Small-town kids also spend more money on online games and live-streaming websites than their peers in first-tier cities, a report by the internet giant Tencent (0700.HK) shows.

This has also led to a cinema boom in lower-tier cities. Box office receipts in third- and fourth-tier cities rose 22 percent last year, surpassing the 11 percent growth in first- and second-tier cities, according to calculations by Reuters, based on data from the online ticketing service provider Maoyan.

China Evergrande Group (3333.HK) is aiming to build 200 cinemas nationwide in the next five years.

In Xinxiang, millennials are also swarming new western-styled bars and clubs at night.

Tian Zeng, a coffee shop owner, frequently hits the bars with his wife and their friends after a night out in the movies.

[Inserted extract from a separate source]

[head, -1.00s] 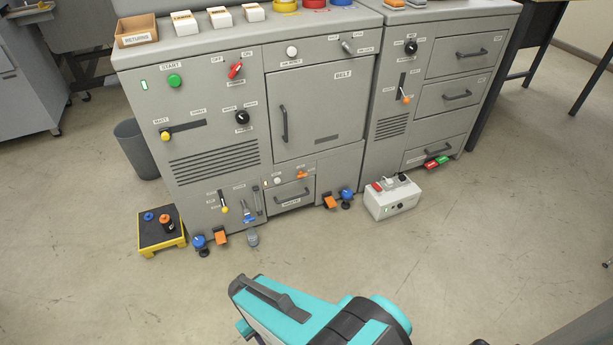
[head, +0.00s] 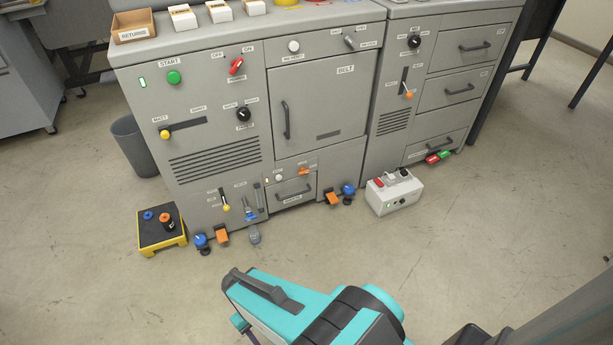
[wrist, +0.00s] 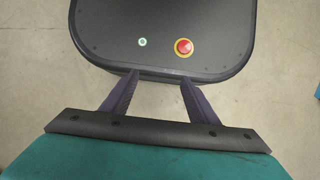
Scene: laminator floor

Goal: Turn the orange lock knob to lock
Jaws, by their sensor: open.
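The small orange lock knob (head: 304,171) is on the front of the grey machine, just above the right part of the small lower drawer (head: 293,190). Its label is too small to read, so I cannot tell its setting. In the wrist view my gripper (wrist: 158,79) is open, with two dark purple fingers apart and nothing between them. It is over my own dark base, well away from the knob. In the head view my teal arm shows at the bottom, in front of the machine, and the fingertips are mostly hidden.
Orange pedals (head: 222,236) and blue knobs (head: 348,194) stick out low along the machine's front. A yellow-edged black platform (head: 162,231) stands at left, near a grey bin (head: 134,146). A white switch box (head: 394,193) sits on the floor at right. The floor before the machine is clear.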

“My philosophy towards life is to enjoy it to the fullest, so I spend money as long as it makes me happy,” the 30-year-old said.

SOURCE OF WEALTH

Much of the spending power in China’s lower-tier cities comes from rising property values over two decades, analysts say.

An analysis of 45 Chinese cities of all tiers by Haitong Securities showed a 1 percent increase in property prices in relatively cheap markets brought about a 7.9 percent increase in local consumption growth in 2016.

Rising property prices have also enriched older Chinese people, like Wu’s parents, many of whom are happy to finance the lifestyle of their often only child, according to interviews with over a dozen young people in Xinxiang.

Many young people are also finding their own business opportunities at home.

Li Jiao, who owns four apartments, started renting them out under Airbnb last year.

Li, 24, who holds a master’s degree from the University of Manchester, said business is so brisk that she is considering hiking rental fees to 300 yuan a night from 250 yuan, almost on par with prices in cities like Beijing.

“A lot of my renters are local students here who have been longing to try something new and different,” she said.